* [Given records]:
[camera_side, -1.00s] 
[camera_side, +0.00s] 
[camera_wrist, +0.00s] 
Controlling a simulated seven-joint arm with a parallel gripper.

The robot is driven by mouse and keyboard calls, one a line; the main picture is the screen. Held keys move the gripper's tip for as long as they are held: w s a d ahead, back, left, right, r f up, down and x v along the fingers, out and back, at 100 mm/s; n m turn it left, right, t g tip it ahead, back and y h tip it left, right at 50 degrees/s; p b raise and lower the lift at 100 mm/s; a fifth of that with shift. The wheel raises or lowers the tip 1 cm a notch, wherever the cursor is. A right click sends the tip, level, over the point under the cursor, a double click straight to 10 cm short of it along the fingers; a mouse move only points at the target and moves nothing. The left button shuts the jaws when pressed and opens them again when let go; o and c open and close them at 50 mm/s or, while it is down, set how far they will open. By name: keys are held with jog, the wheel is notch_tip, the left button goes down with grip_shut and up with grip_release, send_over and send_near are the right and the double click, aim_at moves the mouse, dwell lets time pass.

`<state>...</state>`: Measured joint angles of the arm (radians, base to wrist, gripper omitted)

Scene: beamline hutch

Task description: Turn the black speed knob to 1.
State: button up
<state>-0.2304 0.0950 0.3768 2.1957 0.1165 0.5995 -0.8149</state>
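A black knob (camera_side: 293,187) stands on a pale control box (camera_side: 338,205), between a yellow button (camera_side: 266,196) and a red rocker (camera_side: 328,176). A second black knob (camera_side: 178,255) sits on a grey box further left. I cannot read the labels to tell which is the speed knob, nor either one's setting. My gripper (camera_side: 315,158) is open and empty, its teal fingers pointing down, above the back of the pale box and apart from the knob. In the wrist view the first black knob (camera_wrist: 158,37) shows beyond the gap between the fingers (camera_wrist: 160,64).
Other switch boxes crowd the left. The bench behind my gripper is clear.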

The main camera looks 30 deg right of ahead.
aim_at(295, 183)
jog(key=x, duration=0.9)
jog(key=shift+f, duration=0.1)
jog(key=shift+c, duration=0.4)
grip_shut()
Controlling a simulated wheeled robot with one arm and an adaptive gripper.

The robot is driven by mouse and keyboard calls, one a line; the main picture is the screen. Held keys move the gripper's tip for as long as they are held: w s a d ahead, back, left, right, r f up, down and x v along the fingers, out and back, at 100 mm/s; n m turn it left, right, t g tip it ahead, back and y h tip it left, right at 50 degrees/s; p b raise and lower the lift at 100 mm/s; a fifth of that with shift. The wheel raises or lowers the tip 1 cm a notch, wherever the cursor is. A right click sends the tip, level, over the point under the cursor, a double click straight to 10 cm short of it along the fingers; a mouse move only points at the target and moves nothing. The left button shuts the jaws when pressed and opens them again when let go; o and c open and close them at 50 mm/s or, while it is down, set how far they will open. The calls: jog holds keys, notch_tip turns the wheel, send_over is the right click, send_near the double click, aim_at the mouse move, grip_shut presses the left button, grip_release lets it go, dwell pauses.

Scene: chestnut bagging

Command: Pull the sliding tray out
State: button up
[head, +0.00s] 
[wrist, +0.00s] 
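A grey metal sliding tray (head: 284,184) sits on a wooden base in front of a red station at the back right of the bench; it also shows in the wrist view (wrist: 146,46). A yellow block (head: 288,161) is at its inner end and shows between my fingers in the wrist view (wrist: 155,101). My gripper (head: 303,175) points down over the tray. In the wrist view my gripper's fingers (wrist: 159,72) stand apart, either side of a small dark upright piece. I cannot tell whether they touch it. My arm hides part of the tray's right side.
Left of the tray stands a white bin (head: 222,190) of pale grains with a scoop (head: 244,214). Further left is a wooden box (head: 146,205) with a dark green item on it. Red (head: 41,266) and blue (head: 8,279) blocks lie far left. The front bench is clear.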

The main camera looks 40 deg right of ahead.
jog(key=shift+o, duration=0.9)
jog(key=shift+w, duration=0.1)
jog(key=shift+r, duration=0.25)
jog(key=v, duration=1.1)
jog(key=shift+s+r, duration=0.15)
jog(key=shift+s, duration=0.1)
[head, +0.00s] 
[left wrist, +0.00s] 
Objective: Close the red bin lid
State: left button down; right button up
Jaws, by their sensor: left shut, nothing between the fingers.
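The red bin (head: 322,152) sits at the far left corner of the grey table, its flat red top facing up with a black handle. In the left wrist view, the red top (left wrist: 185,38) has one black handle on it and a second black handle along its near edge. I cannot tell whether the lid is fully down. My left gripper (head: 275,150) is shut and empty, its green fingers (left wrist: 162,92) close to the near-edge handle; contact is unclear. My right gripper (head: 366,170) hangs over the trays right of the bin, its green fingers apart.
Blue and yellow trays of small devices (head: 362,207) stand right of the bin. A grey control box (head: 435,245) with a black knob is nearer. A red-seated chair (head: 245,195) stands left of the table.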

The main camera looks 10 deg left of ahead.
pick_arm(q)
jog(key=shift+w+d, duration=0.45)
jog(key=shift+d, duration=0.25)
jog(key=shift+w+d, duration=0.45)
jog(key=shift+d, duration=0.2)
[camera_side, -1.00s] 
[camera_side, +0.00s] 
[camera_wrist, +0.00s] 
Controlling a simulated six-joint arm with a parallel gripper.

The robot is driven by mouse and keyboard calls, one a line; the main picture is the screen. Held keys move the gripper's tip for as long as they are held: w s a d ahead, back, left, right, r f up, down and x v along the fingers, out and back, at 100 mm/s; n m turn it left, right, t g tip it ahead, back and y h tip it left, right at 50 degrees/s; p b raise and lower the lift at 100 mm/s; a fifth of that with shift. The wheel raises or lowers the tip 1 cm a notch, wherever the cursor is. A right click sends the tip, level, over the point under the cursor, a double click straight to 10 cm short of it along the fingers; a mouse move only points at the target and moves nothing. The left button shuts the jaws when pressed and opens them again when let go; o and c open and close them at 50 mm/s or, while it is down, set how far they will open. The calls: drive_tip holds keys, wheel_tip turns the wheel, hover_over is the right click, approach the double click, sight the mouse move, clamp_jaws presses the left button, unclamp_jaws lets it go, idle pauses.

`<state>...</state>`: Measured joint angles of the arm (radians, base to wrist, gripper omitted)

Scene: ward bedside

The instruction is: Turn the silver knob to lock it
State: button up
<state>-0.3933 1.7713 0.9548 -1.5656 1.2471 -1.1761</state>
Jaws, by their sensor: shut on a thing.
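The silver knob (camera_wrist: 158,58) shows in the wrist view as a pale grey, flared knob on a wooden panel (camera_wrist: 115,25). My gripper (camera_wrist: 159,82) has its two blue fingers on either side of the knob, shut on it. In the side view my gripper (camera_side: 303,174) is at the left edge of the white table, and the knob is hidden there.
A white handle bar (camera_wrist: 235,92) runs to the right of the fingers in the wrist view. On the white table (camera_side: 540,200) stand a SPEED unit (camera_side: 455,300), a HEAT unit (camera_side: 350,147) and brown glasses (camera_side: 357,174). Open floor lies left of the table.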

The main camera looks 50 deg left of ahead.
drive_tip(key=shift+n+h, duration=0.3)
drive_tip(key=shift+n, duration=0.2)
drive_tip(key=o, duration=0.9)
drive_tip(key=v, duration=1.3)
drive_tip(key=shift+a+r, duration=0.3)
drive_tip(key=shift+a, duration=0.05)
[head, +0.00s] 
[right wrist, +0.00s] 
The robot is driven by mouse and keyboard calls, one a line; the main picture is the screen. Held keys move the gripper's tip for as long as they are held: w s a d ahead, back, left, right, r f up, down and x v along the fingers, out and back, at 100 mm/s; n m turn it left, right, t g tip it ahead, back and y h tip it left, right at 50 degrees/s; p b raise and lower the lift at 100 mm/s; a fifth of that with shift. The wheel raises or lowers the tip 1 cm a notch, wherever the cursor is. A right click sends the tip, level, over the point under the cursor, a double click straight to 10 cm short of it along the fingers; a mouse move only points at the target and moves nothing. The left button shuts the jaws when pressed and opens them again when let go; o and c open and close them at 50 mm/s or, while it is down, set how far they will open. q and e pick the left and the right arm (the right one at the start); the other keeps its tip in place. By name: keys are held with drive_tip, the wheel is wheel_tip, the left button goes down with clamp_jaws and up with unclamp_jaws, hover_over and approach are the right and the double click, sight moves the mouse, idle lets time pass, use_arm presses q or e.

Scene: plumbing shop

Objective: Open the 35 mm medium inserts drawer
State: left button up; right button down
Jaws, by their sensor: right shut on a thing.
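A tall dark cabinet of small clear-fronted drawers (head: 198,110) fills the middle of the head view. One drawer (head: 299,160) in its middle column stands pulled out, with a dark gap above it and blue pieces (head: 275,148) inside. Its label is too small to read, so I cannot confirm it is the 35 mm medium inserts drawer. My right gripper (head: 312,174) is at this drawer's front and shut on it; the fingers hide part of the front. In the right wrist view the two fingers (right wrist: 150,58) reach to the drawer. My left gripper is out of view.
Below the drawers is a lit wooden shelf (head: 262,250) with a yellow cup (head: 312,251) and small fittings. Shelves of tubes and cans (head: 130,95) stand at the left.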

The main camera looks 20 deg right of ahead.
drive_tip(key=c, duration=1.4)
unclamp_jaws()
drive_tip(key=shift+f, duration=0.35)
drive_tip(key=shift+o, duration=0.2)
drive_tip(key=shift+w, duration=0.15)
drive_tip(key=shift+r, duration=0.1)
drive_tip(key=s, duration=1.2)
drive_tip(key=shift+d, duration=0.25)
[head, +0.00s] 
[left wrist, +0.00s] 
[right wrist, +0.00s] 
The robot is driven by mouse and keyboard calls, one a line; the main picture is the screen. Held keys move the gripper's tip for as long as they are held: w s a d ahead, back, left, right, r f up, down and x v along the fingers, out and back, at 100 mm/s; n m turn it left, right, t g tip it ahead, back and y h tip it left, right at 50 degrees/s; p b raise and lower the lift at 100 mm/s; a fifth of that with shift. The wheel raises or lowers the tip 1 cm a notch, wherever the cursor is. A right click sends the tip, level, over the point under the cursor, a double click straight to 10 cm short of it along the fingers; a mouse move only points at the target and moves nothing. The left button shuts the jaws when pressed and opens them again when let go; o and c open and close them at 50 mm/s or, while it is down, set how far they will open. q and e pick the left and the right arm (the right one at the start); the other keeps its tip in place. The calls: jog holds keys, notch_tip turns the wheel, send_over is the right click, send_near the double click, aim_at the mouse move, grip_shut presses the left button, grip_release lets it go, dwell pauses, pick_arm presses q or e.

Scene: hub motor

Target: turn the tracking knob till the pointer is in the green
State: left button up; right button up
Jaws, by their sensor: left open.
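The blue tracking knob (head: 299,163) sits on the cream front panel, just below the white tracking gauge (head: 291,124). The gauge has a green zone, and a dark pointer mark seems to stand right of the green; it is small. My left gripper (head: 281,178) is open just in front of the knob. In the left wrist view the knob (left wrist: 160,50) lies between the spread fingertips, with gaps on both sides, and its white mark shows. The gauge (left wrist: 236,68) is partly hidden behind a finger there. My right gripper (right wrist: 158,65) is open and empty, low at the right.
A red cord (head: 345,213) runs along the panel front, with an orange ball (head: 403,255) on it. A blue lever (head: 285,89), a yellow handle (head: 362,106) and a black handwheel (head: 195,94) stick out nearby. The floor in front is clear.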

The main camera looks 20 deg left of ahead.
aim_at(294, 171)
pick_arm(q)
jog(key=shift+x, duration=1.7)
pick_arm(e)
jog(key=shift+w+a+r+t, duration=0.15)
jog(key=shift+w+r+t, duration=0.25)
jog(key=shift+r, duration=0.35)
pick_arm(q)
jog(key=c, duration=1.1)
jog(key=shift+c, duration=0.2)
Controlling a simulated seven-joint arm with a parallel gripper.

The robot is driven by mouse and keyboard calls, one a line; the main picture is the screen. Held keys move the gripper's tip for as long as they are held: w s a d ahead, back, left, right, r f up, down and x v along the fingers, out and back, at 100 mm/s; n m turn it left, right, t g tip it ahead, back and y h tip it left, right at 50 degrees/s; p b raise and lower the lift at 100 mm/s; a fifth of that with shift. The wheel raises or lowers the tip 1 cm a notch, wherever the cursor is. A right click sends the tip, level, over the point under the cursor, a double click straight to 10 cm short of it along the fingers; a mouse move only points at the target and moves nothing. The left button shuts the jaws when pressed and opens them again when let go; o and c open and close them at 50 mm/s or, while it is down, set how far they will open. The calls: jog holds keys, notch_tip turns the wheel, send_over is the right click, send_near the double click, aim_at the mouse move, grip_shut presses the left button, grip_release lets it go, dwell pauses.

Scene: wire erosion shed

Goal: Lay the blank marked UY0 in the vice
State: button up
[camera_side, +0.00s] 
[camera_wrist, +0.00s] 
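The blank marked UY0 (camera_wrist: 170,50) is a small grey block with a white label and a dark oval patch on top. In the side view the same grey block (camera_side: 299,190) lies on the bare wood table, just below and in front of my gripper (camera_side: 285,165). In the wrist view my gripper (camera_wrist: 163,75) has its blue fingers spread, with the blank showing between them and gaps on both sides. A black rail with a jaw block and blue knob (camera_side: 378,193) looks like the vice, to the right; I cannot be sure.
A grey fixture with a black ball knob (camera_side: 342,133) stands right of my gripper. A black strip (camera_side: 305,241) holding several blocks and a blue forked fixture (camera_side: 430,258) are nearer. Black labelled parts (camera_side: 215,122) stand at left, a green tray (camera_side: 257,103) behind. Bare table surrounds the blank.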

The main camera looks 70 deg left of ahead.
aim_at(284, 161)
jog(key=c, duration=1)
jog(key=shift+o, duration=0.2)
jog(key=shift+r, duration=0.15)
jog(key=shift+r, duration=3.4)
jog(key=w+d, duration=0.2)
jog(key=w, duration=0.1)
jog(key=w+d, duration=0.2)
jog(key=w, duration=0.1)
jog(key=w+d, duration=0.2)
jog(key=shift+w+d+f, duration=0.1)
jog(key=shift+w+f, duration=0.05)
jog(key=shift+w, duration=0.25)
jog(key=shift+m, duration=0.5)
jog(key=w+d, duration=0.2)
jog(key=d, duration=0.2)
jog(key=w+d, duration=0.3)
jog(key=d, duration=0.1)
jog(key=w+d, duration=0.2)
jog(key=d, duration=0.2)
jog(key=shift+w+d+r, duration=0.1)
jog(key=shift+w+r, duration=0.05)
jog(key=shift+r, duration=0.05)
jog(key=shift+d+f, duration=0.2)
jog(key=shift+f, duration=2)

* [Directions for this task]: Output nothing except the lines from the line with "The main camera looks 50 deg left of ahead." through the line with "State: left button up; right button down", copied exactly, end lines included.

* [Full answer]:
The main camera looks 50 deg left of ahead.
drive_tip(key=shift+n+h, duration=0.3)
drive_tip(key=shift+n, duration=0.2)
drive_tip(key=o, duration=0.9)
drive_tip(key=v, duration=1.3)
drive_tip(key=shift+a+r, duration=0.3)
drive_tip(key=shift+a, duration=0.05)
[head, +0.00s] 
[right wrist, +0.00s] 
The robot is driven by mouse and keyboard calls, one a line; the main picture is the screen. Held keys move the gripper's tip for as long as they are held: w s a d ahead, back, left, right, r f up, down and x v along the fingers, out and back, at 100 mm/s; n m turn it left, right, t g tip it ahead, back and y h tip it left, right at 50 degrees/s; p b raise and lower the lift at 100 mm/s; a fifth of that with shift. The wheel raises or lowers the tip 1 cm a notch, wherever the cursor is. A right click sends the tip, level, over the point under the cursor, a double click straight to 10 cm short of it along the fingers; a mouse move only points at the target and moves nothing. The left button shuts the jaws when pressed and opens them again when let go; o and c open and close them at 50 mm/s or, while it is down, set how far they will open. q and e pick the left and the right arm (the right one at the start); the other keeps its tip in place. By name: keys are held with drive_tip, the wheel is wheel_tip, the left button goes down with clamp_jaws and up with unclamp_jaws, hover_over and approach are the right and the double click, sight moves the mouse, idle lets time pass, use_arm presses q or e.

Scene: plumbing shop

Objective: Open the 35 mm medium inserts drawer
State: left button up; right button down

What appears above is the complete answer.